Out of the persons selected i.e. Mr. Manoj Kumar and Mr. Sumit Taneja, the former had already resigned and despite that selection was not made from the waiting list. The petitioner has been overlooked for selection being the only candidate in the waiting list. 10. Learned counsel for the petitioner submitted that the case is squarely covered by the law laid down in Hargurpartap Singh vs. State of Punjab and another bearing SLP (Civil) No. 8745 of 2003 and in Baljit Singh and others vs. State of Punjab bearing CWP No. 7637 of 2016. In these cases it has been held that one set of contractual employees cannot be replaced by another set of contractual employees. A person appointed on contractual appointment and having rendered service for a considerable amount of time would gain experience and will be more beneficial to the organization than a fresh contractual employee. Contractual employees may be replaced by persons recruited on regular basis and not with other contractual employees. 11. It is further submitted that the respondent No. 1-University has failed to produce anything on record to show that the extension of term of service of the petitioner was denied on the basis of having poor performance. It is stated that the stand that petitioner had poor performance has been taken up for the first time in the pleadings and that it was never conveyed to the petitioner that non-grant of extension was based on his having failed to improve his performance or based on below average performance reviews. 12. Per contra, the learned counsel for respondent No.1-University concedes that the law laid down in the judgments, ibid, is well settled. However, where a contractual employee fails to perform his duties to certain standards he cannot, as a matter of right, claim the benefit of the judgments. The respondent No.1-University being a premier educational and research institution cannot be forced to keep in employment a person who has consistently been given a subpar performance review by the students. Even after the petitioner had been informed on 24.07.2014 (Annexure R-1/2) that his extension was subject to improvement in performance, he failed to improve his performance. 13.

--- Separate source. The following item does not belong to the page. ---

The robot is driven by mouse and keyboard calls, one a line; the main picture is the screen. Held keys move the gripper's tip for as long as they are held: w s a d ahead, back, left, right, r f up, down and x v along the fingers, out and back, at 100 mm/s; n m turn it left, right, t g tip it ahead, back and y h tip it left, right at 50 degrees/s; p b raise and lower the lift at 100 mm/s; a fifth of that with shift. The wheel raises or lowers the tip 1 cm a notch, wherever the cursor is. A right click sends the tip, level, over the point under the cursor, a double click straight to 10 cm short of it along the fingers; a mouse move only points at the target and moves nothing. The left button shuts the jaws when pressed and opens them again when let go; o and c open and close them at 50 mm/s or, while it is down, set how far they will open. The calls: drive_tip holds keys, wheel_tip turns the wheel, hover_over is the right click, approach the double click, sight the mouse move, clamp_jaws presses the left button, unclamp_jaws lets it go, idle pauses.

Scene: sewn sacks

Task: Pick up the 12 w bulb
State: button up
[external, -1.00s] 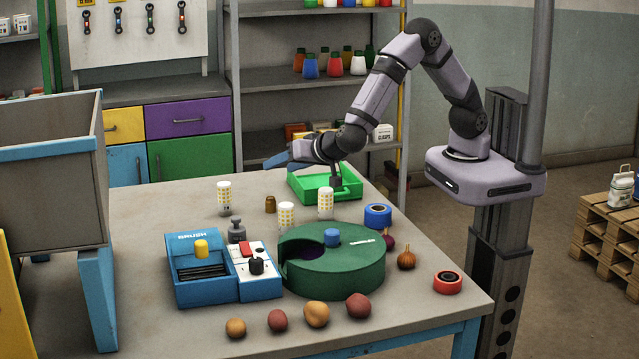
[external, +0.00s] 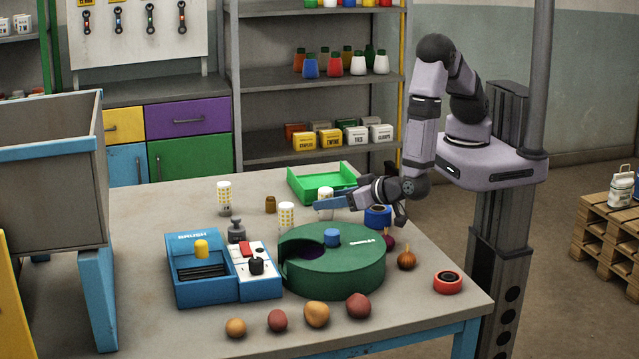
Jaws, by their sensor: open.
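No label reading 12 w is legible, and no bare bulb shows. Three white upright cylinders with yellow dots stand on the table: one at the back left (external: 224,198), one in the middle (external: 287,217), and one farther right (external: 326,212), partly hidden behind the blue plate on my wrist. I cannot tell which, if any, is the 12 w bulb. My gripper (external: 401,215) is open and low at the table's right side, beside and partly behind the blue tape roll (external: 378,217). Its fingertips are small and dark, and I see nothing held between them.
A green tray (external: 308,195) lies at the back. A round green drum (external: 335,275) with a blue knob and a blue brush box (external: 200,285) fill the middle. The left tabletop is clear.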

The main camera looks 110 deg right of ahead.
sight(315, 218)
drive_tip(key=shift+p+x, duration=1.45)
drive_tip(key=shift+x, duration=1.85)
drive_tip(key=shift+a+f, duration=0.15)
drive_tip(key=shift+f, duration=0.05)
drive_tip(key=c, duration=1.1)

The respondent No.1-University being a premier educational and research institution cannot be forced to keep in employment a person who has consistently been given a subpar performance review by the students. Even after the petitioner had been informed on 24.07.2014 (Annexure R-1/2) that his extension was subject to improvement in performance, he failed to improve his performance. 13. Learned counsel for the respondent No. 1-University has placed reliance on judgment rendered by a coordinate Bench of this Court in case titled as 'Neha Bhullar vs. PEC University of Technology' bearing CWP No. 14 of 2017, wherein it has been held that in case performance of the contractual faculty appointee is not upto the mark and he has got adverse/poor student feedback, he would have no vested right to continue once contractual period comes to an end. 14. It is further averred that affidavit of Mr. Sushant Samir, Registrar, PEC University of Technology submitted on 09.01.2019, along with Annexure R-1/5, have been placed on record to show that the performance of the petitioner had been poor for the academic year 2015-2016 and 2016-2017, due to which it was decided not to continue with the services of the petitioner. Even otherwise, the relief sought by the petitioner has now been rendered infructuous as he has been out of job since 2016. 15. I have heard the learned counsel for both the parties and have also gone through their respective pleadings. 16. At the outset, I am in agreement with the learned counsel for the petitioner that it is the settled position of law that one set of contractual employees cannot by replaced by another set of contractual employees. In this regard, reliance placed by the learned counsel for the petitioner on Hargurpartap Singh vs. State of Punjab and another bearing SLP (Civil) No. 8745 of 2003 and in Baljit Singh and others vs. State of Punjab bearing CWP No.7637 of 2016, is correct. The relevant portion of judgment rendered in Hargurpartap Singh vs. State of Punjab and another, (2007) 13 SCC 292 is reproduced herein below:- "3. We have carefully looked into the judgment of the High Court and other pleadings that have been put forth before this Court.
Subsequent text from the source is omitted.